(Source records)
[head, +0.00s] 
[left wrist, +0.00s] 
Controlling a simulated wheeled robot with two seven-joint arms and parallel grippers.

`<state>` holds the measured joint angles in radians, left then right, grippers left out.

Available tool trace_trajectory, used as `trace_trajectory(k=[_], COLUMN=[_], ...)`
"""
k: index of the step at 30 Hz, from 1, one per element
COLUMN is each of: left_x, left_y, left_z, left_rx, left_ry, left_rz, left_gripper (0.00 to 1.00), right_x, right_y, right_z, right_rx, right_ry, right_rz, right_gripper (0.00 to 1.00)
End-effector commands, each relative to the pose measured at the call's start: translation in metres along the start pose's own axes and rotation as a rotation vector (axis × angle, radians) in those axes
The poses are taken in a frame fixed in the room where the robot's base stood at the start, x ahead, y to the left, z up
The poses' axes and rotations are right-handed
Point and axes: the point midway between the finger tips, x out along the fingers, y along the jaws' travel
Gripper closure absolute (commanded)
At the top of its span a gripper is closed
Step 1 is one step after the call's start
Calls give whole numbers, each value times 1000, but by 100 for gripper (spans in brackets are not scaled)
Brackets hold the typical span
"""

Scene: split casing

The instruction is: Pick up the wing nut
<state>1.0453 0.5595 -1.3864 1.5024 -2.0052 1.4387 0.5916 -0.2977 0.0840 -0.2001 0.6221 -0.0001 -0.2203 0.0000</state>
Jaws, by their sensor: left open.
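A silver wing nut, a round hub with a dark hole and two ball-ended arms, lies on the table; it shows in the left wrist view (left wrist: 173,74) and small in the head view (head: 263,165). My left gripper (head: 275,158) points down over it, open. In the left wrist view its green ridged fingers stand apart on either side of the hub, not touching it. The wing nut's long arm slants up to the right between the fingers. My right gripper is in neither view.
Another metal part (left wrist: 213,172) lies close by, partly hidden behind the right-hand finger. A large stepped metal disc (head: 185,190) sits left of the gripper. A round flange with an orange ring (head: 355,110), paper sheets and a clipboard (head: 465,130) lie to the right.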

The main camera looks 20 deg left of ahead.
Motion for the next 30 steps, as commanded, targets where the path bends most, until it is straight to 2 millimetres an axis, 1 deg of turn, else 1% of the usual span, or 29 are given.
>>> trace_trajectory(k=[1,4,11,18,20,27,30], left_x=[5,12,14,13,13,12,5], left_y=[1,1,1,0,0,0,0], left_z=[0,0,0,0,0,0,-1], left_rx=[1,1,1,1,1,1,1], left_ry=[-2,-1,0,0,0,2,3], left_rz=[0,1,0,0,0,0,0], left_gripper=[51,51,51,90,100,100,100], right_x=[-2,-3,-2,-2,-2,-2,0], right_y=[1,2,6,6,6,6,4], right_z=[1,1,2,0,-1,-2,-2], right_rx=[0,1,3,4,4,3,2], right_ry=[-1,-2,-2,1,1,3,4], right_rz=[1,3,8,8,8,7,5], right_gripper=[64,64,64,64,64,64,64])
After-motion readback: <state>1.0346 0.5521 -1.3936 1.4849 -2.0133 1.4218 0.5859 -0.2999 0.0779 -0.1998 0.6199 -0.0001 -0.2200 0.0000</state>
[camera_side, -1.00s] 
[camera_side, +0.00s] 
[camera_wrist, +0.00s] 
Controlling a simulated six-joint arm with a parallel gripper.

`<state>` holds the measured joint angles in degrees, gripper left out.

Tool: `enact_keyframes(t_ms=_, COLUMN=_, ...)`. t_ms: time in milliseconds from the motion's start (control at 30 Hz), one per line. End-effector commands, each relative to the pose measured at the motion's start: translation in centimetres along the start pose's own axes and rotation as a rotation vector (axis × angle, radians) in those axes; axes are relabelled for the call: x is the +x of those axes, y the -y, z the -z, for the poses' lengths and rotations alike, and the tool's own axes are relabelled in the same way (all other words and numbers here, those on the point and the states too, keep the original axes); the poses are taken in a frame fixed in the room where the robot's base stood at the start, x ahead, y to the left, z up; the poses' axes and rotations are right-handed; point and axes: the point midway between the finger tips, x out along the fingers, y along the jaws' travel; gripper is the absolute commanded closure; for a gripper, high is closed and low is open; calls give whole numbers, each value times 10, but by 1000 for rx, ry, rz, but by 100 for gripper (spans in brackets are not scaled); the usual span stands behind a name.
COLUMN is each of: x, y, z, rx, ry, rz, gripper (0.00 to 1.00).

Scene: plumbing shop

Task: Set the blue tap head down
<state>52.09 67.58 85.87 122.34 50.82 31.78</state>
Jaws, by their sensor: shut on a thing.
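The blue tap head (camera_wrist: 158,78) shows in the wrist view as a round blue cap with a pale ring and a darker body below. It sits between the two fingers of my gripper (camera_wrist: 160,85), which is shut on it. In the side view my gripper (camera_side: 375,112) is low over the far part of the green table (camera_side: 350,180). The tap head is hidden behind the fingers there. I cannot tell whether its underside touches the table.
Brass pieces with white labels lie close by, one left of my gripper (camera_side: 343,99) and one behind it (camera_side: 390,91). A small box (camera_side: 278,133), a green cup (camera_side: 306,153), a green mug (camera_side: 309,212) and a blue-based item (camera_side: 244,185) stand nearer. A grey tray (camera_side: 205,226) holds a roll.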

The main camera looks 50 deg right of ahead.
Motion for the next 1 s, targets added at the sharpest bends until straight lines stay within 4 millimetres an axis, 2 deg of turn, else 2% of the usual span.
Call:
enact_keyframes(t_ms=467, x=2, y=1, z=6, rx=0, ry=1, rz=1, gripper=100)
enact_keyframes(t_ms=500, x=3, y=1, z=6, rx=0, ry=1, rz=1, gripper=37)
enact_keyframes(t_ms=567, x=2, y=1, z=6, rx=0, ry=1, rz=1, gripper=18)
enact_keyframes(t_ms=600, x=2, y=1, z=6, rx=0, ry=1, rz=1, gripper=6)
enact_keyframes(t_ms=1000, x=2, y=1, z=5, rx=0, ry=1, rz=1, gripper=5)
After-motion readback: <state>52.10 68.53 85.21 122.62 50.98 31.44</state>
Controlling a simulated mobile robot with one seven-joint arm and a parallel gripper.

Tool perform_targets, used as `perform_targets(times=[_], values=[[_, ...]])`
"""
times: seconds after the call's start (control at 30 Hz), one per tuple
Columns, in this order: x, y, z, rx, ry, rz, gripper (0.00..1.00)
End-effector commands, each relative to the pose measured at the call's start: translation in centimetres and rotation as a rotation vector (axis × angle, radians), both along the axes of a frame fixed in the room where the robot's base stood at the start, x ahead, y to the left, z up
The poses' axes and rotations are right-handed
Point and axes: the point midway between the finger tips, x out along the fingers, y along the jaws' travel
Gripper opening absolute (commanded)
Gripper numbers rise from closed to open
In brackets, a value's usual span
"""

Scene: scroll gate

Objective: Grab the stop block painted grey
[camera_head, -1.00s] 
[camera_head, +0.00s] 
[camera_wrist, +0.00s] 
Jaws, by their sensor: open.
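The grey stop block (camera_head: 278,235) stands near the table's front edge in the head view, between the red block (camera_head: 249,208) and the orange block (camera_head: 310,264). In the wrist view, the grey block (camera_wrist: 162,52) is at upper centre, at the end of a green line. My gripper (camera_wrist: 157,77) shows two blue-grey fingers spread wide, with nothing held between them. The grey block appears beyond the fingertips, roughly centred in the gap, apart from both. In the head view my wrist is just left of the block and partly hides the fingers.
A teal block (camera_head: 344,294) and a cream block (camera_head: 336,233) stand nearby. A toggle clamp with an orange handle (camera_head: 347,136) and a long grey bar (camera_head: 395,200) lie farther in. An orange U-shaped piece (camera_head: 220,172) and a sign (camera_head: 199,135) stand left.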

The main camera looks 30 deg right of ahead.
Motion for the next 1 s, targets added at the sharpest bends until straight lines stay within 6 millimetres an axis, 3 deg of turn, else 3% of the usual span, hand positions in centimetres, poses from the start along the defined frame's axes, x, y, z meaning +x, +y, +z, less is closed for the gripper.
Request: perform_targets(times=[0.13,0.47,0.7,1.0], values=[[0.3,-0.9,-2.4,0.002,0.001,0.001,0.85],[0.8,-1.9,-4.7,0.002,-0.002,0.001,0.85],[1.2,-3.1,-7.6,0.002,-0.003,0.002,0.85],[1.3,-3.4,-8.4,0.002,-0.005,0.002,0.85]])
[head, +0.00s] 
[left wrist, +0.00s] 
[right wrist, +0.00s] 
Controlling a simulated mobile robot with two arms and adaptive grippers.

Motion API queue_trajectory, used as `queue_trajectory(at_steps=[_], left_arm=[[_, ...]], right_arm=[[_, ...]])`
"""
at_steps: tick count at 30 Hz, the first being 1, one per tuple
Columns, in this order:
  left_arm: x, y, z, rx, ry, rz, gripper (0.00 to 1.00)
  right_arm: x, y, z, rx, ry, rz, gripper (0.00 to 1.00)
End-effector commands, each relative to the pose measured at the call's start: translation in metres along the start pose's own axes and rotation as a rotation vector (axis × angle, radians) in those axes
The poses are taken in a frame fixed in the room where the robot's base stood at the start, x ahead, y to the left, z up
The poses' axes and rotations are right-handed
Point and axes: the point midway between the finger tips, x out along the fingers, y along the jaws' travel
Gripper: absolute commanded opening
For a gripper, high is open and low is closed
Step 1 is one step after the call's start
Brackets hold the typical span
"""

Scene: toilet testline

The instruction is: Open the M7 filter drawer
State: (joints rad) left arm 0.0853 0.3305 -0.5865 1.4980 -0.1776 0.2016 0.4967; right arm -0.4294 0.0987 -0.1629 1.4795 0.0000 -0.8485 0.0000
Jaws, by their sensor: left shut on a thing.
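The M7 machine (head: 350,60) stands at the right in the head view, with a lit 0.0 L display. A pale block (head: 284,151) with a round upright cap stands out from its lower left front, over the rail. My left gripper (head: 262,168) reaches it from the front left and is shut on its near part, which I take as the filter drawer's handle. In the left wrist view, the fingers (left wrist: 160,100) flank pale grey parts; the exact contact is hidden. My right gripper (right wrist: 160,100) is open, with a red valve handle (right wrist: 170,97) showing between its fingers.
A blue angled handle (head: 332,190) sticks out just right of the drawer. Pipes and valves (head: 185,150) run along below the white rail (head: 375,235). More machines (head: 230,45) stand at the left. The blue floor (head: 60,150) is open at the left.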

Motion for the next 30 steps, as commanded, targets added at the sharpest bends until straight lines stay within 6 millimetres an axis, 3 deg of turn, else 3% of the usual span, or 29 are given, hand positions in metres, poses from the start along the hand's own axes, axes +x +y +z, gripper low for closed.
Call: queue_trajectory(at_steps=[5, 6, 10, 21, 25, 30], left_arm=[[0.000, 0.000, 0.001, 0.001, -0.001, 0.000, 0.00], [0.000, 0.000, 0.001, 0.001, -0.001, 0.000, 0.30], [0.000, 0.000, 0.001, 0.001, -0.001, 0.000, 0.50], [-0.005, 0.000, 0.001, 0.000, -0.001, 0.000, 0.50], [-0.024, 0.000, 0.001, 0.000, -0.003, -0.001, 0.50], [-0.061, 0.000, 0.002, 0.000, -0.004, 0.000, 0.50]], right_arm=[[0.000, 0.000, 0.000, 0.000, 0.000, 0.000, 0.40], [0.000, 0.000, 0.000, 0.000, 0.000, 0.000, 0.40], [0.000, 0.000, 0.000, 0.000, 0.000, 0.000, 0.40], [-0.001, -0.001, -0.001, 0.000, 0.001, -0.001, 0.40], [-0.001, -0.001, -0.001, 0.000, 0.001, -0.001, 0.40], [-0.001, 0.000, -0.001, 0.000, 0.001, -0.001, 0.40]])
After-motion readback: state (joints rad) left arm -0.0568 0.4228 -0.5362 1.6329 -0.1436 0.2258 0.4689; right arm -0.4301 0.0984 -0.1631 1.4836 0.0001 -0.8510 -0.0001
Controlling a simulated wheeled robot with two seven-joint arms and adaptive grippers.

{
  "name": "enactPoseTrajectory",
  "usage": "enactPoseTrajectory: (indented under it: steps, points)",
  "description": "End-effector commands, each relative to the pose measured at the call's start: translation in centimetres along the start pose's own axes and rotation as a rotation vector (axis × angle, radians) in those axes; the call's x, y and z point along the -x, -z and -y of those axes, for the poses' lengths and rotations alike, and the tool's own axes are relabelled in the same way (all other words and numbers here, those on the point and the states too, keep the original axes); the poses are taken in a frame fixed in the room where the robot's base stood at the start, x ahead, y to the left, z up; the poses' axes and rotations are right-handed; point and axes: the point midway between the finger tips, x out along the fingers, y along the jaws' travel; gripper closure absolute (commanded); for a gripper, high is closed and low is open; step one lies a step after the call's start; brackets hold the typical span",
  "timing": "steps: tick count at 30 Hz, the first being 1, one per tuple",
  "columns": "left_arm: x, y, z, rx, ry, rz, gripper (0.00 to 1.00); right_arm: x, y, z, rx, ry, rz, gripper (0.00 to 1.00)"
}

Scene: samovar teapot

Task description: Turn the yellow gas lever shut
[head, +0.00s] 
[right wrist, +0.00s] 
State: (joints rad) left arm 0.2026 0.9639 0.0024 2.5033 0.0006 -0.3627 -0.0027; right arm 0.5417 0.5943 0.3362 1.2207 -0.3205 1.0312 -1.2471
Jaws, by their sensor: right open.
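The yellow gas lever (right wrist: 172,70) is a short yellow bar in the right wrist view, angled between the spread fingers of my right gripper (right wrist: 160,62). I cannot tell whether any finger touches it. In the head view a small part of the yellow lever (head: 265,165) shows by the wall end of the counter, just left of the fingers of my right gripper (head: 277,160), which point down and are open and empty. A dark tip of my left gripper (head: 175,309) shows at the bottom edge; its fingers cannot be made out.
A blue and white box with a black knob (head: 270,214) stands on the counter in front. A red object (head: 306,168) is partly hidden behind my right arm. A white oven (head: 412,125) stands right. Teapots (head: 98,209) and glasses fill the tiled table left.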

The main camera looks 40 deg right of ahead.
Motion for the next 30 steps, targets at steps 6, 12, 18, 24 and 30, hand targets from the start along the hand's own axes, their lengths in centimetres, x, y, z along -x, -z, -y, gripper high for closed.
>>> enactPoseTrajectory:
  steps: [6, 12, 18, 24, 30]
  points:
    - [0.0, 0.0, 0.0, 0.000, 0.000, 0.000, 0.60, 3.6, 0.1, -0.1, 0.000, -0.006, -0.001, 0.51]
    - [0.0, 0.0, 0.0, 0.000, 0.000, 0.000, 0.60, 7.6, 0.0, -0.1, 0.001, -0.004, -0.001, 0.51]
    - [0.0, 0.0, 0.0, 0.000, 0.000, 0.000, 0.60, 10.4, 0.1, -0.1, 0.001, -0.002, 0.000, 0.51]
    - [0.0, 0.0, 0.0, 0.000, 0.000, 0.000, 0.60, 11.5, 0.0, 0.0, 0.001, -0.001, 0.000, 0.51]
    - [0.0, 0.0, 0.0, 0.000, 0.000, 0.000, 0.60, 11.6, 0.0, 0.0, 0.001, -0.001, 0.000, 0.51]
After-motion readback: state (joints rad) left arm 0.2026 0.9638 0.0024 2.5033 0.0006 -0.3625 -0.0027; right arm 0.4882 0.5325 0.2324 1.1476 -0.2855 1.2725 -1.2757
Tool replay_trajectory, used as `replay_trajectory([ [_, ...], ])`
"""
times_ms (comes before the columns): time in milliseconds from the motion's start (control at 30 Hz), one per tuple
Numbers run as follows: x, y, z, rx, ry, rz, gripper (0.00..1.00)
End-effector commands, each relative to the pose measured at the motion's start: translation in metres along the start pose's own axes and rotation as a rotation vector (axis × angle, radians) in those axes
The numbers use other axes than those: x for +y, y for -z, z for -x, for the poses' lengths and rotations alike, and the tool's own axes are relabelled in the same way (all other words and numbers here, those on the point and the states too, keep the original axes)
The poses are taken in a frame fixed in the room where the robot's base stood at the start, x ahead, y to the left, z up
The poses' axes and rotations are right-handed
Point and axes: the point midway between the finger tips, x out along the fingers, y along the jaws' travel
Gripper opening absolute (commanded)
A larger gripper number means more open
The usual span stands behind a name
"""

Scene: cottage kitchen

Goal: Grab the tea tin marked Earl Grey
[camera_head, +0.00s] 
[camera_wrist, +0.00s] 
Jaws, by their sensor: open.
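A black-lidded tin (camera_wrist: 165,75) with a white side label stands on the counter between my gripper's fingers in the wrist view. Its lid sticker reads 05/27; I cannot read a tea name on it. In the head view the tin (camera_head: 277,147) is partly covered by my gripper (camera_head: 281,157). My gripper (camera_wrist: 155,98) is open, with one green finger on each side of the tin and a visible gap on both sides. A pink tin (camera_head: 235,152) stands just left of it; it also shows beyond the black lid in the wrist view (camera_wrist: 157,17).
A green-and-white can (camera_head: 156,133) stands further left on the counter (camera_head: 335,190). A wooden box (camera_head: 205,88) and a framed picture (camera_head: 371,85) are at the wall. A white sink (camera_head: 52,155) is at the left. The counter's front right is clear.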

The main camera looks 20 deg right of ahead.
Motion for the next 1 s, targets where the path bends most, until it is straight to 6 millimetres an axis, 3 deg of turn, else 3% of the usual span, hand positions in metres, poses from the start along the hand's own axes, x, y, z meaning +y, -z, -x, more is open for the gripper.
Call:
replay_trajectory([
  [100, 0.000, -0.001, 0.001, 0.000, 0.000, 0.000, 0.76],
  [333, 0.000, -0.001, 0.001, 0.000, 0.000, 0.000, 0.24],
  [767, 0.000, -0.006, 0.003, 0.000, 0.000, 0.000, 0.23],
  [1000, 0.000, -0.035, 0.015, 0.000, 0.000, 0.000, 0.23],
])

◆ OBJECTIVE
State the number of lines that contain the string "parallel", with no other words.

◆ ANSWER FOR THE TASK
3